Snohomish County will see examples of those investments if Congress moves each along. Last week, the House Transportation and Infrastructure Committee, on which Rep. Rick Larsen, D-2nd District, serves, passed that committee’s portion of the Build Back Better Act, which would invest $60 billion to create a cleaner transportation network, fight climate change and create family-wage jobs.

“This aggressive and progressive bill makes necessary investments in affordable housing, transit, high speed rail, clean aviation, shipyards and other critical infrastructure for Northwest Washington to grow and thrive,” Larsen said in a release following the committee’s vote.

Those investments are in addition to the earlier INVEST in America Act, already passed by the House, that outlined $715 billion over the next five years for road and waterway transportation, including $19.44 million in Larsen’s district, including $1.68 million for the U.S. 2 trestle project and $3.9 million for design and construction for Arlington’s 169th Street connection project.

With slim Democratic majorities in Congress, the investments sought almost exclusively by Democrats are nowhere near certain, even within its own party in the Senate.

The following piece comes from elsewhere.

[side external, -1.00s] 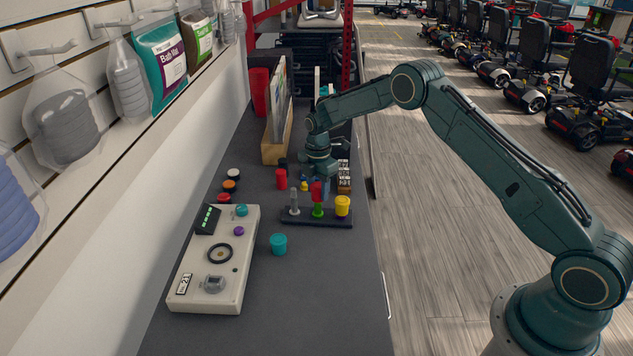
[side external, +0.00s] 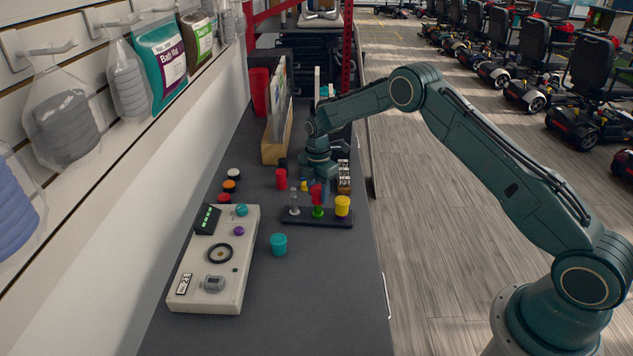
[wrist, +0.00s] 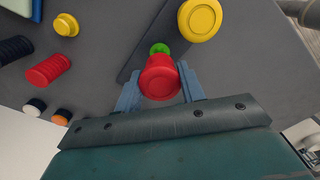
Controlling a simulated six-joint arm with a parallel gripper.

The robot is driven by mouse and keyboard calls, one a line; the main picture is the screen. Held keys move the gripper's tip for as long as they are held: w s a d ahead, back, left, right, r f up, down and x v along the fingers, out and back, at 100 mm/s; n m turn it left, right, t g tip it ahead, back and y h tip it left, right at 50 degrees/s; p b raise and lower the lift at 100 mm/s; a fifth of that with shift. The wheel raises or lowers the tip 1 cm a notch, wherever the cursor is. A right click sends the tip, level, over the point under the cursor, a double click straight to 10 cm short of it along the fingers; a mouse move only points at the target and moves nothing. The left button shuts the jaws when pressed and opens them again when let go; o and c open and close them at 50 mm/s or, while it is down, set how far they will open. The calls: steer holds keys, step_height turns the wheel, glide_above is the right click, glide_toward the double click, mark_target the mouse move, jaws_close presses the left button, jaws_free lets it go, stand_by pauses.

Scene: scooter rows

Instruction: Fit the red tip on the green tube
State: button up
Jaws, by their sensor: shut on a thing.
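The red tip (side external: 316,190) is between the fingers of my gripper (side external: 321,186), directly over the green tube (side external: 318,211). The green tube stands in the dark rack (side external: 335,221), between a grey tube (side external: 294,203) and a yellow-capped one (side external: 342,205). In the wrist view, my gripper (wrist: 160,92) is shut on the red tip (wrist: 158,80), and a bit of the green tube (wrist: 159,48) shows past its edge. Whether the tip touches the tube or how far it sits on it is hidden.
A red cylinder (side external: 281,179) and several coloured caps lie left of the rack. A teal cap (side external: 278,244) stands in front. A beige control panel (side external: 214,260) is at the front left. A wooden file holder (side external: 275,150) is behind. The counter's front right is clear.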

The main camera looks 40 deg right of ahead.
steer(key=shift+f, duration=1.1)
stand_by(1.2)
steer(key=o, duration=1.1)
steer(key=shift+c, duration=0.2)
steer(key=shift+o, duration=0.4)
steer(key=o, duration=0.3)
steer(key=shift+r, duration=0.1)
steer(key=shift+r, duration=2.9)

Those investments that are tied to solutions to climate change should be given the highest priority if compromise begins to reduce either package’s dollar figure.

While this is about affecting change in the United States, the country also must use its example to lead the rest of the world in confronting the climate crisis.

Of the 191 countries that have signed on to the Paris Agreement on climate change, the United Nations reports that only 113 have submitted updated pledges, and only a few, including the United States and United Kingdom have strengthened targets to cut emissions, with hopes that China will do the same before a global climate summit in Scotland this November.

Speaking in New York, following Ida’s rainstorms there, Biden spoke to that dual purpose in the nation’s investments.

“We’ve got to move,” Biden said. “We’ve got to move, and we’ve got to move the rest of the world. It’s not just the United States of America.”

Of late, that would seem to be the weather’s message, too.